Later that night (which was actually more of a prolonged twilight because, at this time of the year, the sun never set) while making my way back to the ship after a couple of drinks at the Quarter Deck, that infamous Whittier dive whose walls are adorned by the graffiti of half the world’s seamen, I noticed movement near a garbage bin. A gray figure was huffing and puffing around the steel container.
A bear. A grizzly bear.
It was some distance away from me and was so intent in trying to open the garbage bin that it didn’t notice me at all. Spurred by a sudden rush of fear, I sprinted back to the ship in what must have been an Olympic record time. Legs shaking, my nether-belly just about ready to give out, I sputtered weakly to the security guy at gangway: “Bear!”

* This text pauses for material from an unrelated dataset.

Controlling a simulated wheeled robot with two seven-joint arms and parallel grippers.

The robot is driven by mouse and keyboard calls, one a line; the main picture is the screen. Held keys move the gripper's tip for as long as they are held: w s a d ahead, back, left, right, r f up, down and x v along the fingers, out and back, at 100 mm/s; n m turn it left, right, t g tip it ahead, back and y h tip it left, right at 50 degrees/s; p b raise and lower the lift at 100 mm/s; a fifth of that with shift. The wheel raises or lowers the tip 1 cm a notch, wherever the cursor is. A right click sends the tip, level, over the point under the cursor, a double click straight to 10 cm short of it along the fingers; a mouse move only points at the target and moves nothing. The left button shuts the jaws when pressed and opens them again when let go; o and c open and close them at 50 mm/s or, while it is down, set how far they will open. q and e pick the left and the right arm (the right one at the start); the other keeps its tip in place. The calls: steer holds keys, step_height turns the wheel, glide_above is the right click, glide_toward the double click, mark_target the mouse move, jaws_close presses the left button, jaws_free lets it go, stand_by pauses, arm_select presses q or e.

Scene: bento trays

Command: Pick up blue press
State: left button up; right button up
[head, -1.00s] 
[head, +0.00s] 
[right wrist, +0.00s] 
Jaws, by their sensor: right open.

I wasn’t the only one who saw the bear. Other crew members did. Some claimed to have seen not just one, but two bears. The number and size of the creatures varied according to the degree of the intoxication of the crew member. This would be one of only two times I’d see a bear in all the years I’ve cruised in Alaska. The only other time was when our ship rounded a cliff in Glacier bay and I saw the retreating rump of a startled bear that had been feeding near the shore.
I suppose, if you wanted to, you could go see the bear where they feed on fish and such. You could make a trip to Denali or British Columbia or even to that place where the -obsessed actor from California got eaten by his bears. Me, I’m pretty much content watching the safely enclosed bear in a zoo somewhere whilst drinking coffee and munching a bear-claw Danish.